I very quickly settled on the name “Retail Magic” (if you’re picking up an element of deep sarcasm, it’s because that’s what I intended), and since I had a good chunk of my attempt at a new Mascot-tan written up, it’s not so long a journey to a functional rules draft.

One of the things that’s changed between 2008 and now is that I started working in the video game industry as a localization editor, and that helped me shed a tendency to be overly literal in how I translate things. There are an awful lot of things in Maid RPG that today I would word differently, both to better fit American standards (it would’ve been trivially easy to change the “Lolita” Maid Type to “Cute”) and for simple clarity (like renaming “Spirit” to “Stress Limit,” which succinctly tells you what it does). Putting together my own game text from the ground up lets me get everything just how I want it, and lets me keep a close eye on content without having to rewrite or outright excise a bunch of stuff from an original version.

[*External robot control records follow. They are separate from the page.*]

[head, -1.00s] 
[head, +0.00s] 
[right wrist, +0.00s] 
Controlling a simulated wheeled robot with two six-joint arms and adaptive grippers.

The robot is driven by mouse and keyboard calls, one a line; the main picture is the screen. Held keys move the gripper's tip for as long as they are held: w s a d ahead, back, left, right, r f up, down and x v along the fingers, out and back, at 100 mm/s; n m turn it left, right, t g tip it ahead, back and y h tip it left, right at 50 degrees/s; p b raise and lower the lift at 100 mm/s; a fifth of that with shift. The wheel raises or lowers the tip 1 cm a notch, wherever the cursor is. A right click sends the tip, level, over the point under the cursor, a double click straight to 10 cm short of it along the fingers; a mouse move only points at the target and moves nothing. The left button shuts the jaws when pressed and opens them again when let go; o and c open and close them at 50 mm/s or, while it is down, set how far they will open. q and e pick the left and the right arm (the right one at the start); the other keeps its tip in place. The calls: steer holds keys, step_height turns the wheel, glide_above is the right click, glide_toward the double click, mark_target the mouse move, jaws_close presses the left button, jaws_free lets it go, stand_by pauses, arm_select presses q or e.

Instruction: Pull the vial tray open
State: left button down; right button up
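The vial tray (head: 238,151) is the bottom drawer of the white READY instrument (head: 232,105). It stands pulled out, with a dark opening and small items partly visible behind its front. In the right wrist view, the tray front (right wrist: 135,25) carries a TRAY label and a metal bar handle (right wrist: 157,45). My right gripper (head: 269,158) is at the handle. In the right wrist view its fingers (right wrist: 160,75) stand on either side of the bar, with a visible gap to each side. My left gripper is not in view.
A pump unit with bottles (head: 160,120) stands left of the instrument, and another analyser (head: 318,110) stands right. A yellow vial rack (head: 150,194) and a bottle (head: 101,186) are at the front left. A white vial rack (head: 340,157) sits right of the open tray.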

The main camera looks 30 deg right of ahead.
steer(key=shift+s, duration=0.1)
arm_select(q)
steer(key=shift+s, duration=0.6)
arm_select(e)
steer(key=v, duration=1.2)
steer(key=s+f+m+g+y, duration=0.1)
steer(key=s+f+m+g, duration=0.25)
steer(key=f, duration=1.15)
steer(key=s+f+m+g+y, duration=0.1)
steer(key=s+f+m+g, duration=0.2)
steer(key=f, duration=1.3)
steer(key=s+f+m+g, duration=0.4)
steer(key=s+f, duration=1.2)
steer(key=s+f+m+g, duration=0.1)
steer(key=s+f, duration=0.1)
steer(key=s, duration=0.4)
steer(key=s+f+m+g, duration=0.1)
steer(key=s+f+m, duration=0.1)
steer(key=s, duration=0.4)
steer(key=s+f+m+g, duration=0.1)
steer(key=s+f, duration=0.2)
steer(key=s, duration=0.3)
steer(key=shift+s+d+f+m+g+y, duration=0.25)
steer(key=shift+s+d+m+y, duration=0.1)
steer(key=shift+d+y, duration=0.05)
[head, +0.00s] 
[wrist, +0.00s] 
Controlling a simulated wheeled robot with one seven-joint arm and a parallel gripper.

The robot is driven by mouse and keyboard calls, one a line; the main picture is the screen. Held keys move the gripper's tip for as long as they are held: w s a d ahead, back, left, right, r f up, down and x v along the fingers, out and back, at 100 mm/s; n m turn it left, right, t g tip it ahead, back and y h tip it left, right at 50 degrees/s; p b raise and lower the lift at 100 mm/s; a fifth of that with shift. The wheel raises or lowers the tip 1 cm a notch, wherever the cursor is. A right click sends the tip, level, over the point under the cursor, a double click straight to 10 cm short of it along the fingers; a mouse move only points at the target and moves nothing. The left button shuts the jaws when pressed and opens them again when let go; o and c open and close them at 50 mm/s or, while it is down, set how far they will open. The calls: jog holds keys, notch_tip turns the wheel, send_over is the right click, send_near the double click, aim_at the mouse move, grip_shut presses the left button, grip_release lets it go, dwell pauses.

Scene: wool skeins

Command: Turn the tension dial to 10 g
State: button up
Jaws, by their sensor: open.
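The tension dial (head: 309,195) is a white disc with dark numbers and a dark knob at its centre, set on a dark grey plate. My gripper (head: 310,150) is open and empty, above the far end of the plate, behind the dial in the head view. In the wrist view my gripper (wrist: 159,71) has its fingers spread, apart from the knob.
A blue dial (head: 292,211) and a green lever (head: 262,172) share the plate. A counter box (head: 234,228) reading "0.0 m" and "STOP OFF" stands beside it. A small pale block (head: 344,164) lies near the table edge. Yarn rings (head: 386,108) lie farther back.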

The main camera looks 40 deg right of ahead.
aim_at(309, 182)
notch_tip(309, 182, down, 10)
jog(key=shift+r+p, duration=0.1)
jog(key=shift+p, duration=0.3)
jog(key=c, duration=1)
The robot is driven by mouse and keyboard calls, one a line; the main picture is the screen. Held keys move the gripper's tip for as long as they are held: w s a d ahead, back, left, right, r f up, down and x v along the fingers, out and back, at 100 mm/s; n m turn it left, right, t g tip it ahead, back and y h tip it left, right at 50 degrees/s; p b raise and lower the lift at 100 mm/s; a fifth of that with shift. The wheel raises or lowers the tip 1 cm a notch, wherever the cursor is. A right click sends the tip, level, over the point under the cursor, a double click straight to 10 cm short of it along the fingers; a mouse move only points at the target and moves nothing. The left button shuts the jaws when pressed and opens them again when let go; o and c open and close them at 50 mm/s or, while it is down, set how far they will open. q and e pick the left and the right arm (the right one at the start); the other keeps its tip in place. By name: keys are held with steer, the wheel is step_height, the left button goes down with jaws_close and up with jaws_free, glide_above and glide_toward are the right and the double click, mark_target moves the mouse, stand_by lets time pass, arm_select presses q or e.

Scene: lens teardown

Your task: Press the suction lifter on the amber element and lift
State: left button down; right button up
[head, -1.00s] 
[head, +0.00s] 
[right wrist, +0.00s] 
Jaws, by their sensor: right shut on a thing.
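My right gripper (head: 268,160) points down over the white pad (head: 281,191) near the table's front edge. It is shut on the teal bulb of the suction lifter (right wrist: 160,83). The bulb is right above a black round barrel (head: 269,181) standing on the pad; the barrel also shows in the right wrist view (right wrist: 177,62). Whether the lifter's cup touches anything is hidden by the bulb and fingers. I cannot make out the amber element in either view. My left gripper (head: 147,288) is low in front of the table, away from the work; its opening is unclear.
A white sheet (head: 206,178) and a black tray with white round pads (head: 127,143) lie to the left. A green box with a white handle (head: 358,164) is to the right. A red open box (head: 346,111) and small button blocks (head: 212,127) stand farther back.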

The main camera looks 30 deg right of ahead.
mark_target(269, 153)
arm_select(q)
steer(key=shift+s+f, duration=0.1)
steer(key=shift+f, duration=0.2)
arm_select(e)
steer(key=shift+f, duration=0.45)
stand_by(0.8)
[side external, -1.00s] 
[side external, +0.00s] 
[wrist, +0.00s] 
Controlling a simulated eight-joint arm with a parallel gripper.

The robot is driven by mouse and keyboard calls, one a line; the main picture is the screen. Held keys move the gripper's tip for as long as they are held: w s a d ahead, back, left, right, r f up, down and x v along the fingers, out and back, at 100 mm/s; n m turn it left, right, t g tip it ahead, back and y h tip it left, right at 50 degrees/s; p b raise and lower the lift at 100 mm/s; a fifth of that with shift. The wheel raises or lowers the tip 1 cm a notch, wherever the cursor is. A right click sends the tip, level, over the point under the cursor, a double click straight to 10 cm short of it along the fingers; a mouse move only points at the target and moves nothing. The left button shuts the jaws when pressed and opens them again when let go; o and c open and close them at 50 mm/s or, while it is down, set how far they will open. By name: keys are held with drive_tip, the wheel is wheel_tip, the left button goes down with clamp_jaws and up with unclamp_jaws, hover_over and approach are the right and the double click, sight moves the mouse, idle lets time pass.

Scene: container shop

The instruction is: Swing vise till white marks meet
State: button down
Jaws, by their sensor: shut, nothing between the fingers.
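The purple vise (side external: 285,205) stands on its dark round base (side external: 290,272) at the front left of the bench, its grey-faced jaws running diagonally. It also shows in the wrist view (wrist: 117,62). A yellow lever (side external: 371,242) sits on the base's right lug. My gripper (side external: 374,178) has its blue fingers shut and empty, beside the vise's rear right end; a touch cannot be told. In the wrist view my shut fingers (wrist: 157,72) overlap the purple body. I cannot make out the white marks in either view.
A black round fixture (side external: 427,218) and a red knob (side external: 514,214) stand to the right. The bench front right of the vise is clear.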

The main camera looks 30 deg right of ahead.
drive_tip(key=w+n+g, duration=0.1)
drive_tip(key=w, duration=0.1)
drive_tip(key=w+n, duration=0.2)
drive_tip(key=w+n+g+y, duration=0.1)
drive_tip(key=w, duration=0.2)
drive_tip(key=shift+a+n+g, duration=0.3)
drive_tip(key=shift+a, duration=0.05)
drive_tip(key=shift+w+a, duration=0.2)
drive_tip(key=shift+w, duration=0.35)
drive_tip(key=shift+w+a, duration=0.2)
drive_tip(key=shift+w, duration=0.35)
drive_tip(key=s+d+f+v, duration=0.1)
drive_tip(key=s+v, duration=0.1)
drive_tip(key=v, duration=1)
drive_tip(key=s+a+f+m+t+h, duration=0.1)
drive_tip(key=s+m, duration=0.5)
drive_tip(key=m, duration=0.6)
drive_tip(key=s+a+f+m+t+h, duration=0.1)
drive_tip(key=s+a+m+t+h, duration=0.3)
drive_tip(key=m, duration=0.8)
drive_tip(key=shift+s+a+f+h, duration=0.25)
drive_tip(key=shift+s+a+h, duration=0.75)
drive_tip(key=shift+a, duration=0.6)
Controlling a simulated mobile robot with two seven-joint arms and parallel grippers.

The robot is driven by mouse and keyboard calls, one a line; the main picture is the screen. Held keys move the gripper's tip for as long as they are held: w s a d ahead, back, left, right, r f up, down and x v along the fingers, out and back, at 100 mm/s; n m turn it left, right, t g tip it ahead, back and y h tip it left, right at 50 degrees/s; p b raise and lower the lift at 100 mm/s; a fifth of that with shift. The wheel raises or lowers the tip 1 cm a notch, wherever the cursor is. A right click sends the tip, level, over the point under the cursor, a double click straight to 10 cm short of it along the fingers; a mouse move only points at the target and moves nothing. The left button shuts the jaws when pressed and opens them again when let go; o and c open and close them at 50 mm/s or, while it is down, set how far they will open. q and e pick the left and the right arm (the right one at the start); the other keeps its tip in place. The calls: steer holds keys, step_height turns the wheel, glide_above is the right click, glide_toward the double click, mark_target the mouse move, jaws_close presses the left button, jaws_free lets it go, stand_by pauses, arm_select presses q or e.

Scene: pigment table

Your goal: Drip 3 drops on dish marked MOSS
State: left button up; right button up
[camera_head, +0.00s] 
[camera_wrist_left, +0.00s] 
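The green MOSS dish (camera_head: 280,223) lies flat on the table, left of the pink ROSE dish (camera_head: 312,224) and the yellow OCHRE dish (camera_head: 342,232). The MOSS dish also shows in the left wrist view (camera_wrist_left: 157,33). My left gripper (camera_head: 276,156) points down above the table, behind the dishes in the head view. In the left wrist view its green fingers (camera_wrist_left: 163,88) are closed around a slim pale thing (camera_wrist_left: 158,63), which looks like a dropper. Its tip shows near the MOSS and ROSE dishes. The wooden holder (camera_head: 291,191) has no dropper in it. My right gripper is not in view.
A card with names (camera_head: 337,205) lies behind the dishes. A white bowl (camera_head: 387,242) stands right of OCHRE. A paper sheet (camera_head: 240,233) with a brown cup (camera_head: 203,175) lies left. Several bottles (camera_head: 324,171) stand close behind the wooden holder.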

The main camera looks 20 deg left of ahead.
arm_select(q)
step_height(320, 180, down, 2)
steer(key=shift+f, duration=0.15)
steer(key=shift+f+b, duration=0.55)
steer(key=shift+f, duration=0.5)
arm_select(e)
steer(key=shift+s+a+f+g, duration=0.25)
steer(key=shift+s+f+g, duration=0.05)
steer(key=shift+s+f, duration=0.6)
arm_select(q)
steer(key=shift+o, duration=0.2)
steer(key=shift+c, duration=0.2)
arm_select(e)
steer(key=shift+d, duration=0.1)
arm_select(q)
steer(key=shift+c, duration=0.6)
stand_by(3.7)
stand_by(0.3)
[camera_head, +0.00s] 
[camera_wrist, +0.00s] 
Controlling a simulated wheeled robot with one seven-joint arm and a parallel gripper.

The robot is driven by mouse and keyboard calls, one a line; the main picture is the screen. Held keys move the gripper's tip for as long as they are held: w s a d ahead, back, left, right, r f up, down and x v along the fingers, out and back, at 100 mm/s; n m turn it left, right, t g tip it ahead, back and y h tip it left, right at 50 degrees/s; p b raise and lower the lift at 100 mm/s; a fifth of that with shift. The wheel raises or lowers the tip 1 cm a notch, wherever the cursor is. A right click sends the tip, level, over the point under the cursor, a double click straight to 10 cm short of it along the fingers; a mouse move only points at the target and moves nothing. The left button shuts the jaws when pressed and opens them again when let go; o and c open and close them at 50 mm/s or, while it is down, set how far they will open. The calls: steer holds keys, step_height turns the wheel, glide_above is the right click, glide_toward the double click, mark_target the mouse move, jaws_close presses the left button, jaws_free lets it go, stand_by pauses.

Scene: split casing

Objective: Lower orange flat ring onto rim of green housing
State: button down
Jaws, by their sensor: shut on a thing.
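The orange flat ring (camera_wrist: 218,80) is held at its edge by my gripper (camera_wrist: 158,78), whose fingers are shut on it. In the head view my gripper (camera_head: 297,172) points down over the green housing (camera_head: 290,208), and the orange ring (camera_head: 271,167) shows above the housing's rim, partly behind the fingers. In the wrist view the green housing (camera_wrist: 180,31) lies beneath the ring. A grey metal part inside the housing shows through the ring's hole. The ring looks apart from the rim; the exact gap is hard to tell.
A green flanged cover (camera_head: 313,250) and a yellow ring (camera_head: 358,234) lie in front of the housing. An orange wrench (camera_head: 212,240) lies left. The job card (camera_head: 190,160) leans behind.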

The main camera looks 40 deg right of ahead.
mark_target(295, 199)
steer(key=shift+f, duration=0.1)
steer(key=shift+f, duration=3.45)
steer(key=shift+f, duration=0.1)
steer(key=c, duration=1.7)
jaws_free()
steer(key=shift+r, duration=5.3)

Since I finished the first draft of the employee creation rules (minus descriptions of some of the traits), let’s give them a test drive.

Angelina (Age 24)
Attributes: Athletics 3, Cunning 1, Guts 3, Luck 3, Presence 1, Skill 0
Employee Types: Adventurer, Weirdo
Employee Special Qualities: Pet (albino falcon), Eye Patch
Employee Roots: Under a Curse
Employee Weapon: Holy Magic
Stress Explosion: Hiding in a Box
Colors: Hair: Wine, Eyes: Amber, Outfit: Beige and Off-White
Stress Limit: 30
Starting Favor: 0

Angelina is a former cleric who lost her eye in battle against the Dark Lord’s forces. She works in the store solely because she fell under a curse that makes it so she can’t leave. She’s been adventuring so long that she doesn’t quite know how to relate to normal people anymore, and when things get to be too much she tends to hide in a box until it goes away.